Inversions by 3D finite element solutions: deformation of Mount Etna from 1993 to 1997

Inversions of geodetic data are usually performed by using analytical forward models. Very few analytical solutions exist, and they are characterized by fixed source geometry (e.g. planar dislocation, sphere, dike) and simplified medium properties (e.g. homogeneous, flat and elastic halfspace). These assumptions can potentially bias the estimation of realistic source parameters. We develop a general tool to perform inversions of geodetic data taking into account lateral variations of mechanical properties of the medium and effects due to the topographic relief.
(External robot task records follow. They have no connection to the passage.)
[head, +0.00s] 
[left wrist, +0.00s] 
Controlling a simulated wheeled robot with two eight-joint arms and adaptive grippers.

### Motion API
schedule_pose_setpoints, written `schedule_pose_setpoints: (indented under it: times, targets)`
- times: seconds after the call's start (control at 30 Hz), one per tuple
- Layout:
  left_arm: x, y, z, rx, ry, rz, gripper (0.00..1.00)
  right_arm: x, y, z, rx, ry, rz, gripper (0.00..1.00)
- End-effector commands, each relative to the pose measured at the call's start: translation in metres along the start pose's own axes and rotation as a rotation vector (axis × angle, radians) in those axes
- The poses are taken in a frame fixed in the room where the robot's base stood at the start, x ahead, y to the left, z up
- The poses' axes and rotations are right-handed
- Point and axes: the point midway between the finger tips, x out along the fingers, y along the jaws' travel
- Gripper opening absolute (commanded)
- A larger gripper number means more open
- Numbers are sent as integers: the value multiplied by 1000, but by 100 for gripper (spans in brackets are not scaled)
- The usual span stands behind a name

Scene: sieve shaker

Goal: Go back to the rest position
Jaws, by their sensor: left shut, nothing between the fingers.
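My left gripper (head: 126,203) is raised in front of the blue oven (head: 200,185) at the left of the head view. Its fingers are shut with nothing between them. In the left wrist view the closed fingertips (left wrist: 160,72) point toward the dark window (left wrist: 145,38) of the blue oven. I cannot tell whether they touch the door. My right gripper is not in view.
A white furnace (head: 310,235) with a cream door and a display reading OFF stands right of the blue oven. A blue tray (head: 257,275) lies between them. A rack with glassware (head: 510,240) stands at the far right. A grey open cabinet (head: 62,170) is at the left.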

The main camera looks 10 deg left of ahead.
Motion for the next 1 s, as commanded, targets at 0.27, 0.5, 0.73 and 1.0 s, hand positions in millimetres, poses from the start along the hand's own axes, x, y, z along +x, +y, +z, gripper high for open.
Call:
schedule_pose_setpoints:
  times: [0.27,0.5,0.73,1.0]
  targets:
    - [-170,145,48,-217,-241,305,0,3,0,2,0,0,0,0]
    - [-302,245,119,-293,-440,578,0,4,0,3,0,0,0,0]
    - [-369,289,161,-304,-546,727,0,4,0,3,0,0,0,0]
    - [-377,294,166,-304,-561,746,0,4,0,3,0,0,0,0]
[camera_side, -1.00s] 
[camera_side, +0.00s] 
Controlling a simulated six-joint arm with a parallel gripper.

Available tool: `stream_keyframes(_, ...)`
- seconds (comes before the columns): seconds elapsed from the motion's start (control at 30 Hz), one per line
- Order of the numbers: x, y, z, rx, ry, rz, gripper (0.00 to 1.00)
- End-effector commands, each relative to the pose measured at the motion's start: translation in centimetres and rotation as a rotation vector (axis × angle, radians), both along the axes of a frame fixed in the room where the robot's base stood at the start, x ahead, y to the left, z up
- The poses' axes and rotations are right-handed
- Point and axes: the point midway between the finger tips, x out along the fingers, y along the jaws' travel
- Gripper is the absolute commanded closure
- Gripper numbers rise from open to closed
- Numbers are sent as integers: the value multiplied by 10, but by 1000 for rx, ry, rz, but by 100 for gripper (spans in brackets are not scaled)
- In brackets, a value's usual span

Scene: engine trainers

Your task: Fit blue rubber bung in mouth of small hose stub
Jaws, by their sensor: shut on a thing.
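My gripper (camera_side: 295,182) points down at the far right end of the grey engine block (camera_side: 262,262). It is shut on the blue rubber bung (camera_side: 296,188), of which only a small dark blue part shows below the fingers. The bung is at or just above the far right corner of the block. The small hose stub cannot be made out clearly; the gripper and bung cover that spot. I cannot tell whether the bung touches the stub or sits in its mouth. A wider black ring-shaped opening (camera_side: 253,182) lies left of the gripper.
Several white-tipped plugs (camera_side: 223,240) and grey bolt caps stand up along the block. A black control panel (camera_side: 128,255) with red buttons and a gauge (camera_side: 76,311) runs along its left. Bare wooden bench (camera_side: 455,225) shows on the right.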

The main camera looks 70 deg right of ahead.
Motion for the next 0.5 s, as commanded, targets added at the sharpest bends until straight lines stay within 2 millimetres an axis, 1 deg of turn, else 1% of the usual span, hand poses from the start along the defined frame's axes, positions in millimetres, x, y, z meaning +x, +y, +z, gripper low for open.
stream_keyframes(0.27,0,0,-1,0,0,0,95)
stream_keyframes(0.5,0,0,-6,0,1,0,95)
The forward models are realized by Finite Element technique. The deformation source is a combination of simple point source mechanisms, i.e. dipoles and double couples. The FE forward technique is based on the equivalence, under specific conditions, of the element-source and the deformation of a 3D ellipsoid dilating under a constant pressure. This procedure is applied to study the inflation process on Mount Etna from 1993 to 1997, as evidenced by data recorded by GPS stations, EDM measurements and analysis of InSAR images. We build a matrix of displacement solutions at data points for each potential elementsource. We consider forward models characterized by heterogeneous medium and topographic free surface. A direct search is performed in the parameters space using the neighbourhood algorithm followed by an appraisal of the sampled solutions. From the inversions we retrieve a source located below the NW sector of Etna, at 6-7 km b.s.l. Our results suggest that while the effect of topography can be negligible, elastic heterogeneities in the medium can significantly alter the position of the inferred source. Furthermore, since the data show a significant signal in the SE sector due to flank instability, we also include in our study some simple sliding mechanisms.